** Start of Information shown **

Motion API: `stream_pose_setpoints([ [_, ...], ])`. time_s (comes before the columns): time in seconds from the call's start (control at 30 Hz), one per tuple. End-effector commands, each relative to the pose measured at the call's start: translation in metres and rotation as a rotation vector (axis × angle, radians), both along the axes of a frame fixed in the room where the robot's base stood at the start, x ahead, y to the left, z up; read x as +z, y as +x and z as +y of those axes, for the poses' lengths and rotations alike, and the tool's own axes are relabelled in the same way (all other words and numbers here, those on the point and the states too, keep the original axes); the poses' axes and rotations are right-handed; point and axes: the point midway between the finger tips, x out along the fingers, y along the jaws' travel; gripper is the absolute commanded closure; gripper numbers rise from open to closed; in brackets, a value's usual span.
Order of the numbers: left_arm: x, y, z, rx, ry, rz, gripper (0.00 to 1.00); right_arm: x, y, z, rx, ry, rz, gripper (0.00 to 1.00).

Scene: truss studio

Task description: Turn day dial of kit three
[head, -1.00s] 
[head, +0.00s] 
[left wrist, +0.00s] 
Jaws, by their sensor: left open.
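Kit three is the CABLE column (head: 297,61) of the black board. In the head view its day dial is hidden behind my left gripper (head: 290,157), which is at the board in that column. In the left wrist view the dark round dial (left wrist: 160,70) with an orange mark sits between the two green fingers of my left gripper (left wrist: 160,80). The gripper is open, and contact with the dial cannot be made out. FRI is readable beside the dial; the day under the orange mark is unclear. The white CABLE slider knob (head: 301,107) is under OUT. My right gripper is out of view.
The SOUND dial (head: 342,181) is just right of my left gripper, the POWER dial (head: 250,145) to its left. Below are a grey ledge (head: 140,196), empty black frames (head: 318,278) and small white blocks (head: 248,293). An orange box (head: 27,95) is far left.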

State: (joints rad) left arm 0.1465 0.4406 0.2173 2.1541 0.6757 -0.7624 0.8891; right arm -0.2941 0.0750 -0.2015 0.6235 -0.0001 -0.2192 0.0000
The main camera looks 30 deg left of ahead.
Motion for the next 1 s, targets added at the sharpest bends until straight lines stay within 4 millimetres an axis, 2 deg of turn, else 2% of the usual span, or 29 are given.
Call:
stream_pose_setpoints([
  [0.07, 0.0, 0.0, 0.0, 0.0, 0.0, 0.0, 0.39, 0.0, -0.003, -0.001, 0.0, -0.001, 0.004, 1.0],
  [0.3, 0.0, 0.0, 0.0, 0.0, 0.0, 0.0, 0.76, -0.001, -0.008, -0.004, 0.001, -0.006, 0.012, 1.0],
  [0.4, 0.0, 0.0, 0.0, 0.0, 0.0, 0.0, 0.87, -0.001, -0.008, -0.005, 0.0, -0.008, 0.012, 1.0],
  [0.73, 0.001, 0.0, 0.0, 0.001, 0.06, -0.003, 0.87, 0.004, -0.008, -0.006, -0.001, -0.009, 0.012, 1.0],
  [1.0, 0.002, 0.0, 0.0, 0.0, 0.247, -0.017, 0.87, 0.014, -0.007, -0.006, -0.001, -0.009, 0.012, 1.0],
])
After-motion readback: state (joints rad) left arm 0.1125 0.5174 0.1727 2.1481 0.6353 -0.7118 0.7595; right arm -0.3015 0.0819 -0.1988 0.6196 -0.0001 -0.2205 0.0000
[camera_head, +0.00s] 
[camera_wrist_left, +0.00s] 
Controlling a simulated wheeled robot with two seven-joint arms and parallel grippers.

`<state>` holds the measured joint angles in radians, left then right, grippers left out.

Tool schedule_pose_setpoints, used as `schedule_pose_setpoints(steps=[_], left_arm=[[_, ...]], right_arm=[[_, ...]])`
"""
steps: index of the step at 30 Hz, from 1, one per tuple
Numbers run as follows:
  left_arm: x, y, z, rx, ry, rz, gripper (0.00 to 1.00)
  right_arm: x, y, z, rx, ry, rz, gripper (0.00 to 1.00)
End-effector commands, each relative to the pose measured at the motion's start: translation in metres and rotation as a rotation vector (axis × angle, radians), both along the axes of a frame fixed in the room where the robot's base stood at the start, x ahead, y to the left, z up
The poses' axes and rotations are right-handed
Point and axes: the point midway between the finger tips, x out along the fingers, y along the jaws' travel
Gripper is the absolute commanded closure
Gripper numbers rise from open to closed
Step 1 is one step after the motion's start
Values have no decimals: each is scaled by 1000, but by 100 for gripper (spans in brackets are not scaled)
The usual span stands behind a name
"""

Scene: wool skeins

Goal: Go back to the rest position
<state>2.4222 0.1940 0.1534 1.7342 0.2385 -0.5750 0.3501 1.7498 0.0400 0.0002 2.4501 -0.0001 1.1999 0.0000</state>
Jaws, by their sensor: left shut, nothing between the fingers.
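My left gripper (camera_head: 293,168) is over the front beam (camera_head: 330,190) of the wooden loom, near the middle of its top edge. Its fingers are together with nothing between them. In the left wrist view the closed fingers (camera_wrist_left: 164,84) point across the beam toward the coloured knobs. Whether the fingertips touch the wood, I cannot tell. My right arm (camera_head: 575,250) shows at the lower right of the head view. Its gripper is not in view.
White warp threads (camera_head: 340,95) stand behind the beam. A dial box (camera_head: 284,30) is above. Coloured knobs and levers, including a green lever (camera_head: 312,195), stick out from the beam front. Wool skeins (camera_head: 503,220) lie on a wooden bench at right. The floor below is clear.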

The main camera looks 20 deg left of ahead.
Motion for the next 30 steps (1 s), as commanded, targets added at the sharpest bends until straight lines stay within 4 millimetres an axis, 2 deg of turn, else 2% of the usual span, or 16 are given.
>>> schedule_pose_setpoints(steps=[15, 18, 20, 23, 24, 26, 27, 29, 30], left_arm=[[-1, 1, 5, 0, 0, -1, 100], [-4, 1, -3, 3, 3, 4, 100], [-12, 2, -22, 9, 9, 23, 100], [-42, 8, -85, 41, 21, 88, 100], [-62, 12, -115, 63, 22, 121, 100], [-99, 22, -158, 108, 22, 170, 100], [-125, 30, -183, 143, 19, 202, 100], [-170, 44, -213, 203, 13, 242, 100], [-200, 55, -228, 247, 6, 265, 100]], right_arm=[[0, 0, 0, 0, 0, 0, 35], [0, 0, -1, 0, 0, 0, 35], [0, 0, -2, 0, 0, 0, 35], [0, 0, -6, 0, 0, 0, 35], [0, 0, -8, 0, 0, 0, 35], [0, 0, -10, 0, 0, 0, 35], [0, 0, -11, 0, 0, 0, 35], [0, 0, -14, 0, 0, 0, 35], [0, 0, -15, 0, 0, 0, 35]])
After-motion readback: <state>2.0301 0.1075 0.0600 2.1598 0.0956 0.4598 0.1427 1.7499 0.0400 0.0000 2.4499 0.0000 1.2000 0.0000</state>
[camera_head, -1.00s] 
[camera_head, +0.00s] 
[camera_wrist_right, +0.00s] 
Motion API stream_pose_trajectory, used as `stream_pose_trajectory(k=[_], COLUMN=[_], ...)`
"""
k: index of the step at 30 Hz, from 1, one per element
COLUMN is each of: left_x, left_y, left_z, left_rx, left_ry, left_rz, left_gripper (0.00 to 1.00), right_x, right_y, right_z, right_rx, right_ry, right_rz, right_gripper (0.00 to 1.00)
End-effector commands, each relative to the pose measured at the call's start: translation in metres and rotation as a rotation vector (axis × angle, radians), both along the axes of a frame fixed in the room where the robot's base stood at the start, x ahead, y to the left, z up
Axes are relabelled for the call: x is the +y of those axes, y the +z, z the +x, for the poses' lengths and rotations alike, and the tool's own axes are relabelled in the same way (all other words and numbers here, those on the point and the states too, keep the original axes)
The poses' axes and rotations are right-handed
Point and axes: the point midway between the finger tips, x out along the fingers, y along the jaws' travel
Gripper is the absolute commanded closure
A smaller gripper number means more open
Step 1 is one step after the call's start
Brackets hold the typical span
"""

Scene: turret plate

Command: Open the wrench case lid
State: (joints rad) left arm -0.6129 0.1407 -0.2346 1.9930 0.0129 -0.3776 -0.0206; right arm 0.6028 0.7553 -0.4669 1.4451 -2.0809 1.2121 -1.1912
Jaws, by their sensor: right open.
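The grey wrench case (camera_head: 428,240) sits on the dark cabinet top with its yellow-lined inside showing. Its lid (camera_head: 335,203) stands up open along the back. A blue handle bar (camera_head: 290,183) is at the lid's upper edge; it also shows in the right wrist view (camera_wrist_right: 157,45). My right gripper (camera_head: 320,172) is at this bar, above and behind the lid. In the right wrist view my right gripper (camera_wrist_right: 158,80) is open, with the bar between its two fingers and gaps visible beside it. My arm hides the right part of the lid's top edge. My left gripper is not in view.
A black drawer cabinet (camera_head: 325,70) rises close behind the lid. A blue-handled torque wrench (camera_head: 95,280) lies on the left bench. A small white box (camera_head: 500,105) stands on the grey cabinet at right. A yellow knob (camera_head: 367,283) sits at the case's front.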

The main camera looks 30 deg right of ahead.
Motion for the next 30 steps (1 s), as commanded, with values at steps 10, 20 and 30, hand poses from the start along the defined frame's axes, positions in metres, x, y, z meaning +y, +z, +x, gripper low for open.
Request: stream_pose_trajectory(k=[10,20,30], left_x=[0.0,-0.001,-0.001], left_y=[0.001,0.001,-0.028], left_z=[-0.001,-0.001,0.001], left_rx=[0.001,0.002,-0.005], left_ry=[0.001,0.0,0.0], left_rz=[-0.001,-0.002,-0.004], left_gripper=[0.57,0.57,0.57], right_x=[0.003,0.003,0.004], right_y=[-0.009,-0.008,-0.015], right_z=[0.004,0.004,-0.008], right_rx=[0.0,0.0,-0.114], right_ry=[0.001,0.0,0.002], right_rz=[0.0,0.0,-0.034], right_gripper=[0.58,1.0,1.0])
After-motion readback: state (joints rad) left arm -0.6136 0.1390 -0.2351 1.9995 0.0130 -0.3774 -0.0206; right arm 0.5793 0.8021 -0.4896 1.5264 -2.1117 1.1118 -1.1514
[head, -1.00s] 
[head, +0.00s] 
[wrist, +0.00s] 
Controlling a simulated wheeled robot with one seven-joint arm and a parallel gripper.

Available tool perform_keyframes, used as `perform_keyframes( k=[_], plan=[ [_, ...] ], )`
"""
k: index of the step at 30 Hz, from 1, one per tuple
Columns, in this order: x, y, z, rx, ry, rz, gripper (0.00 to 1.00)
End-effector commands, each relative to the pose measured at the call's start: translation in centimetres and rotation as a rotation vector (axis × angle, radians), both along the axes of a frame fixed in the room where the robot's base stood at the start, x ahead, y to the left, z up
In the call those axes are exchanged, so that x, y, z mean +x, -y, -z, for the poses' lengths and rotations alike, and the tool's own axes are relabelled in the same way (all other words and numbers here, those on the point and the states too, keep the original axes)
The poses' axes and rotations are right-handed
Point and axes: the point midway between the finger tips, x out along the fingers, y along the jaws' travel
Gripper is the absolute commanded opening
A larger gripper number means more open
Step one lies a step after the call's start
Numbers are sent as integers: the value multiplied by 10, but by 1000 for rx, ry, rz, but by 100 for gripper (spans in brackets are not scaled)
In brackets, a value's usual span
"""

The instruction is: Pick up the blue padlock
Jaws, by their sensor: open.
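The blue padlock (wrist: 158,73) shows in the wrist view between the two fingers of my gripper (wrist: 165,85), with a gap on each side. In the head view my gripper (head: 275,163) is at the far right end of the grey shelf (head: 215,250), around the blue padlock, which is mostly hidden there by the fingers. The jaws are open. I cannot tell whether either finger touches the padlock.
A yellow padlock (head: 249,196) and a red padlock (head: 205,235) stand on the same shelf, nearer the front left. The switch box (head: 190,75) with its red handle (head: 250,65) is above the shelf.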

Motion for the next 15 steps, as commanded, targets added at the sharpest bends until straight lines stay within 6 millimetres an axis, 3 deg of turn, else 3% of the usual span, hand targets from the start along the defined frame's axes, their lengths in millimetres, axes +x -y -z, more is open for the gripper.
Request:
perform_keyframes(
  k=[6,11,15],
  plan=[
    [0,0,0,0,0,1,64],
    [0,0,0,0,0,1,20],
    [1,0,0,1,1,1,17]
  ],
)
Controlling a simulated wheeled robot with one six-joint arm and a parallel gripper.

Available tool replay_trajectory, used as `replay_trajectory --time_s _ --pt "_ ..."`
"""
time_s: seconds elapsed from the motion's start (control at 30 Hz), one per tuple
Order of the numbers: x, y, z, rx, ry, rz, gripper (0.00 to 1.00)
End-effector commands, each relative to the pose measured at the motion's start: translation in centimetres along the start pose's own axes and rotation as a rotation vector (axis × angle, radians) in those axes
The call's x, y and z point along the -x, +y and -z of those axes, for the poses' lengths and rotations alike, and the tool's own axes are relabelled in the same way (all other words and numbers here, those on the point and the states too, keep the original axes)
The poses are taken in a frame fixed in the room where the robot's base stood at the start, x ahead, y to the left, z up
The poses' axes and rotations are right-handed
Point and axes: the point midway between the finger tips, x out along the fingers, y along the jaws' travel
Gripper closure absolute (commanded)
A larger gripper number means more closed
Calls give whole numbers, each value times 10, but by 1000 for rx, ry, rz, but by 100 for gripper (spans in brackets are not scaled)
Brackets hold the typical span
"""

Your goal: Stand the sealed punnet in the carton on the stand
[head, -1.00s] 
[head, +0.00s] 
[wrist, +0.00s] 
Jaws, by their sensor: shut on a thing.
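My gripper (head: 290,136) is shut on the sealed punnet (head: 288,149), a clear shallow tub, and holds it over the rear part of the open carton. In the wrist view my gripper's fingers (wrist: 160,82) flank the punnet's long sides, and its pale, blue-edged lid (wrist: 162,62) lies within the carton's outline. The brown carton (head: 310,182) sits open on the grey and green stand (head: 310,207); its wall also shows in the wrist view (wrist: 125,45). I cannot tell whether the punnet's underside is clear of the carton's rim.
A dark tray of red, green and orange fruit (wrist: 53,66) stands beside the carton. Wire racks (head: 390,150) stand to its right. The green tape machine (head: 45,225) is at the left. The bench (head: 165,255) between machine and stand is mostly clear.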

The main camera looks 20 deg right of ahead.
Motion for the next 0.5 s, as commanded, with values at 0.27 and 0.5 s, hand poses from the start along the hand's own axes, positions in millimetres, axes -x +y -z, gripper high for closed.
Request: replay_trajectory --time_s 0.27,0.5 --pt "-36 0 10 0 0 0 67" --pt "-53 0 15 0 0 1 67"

** End of Information shown **

Task instructions: Examine the data above and state how many of its lines contain the word "wheeled", with no further remarks.

Result of the exercise: 3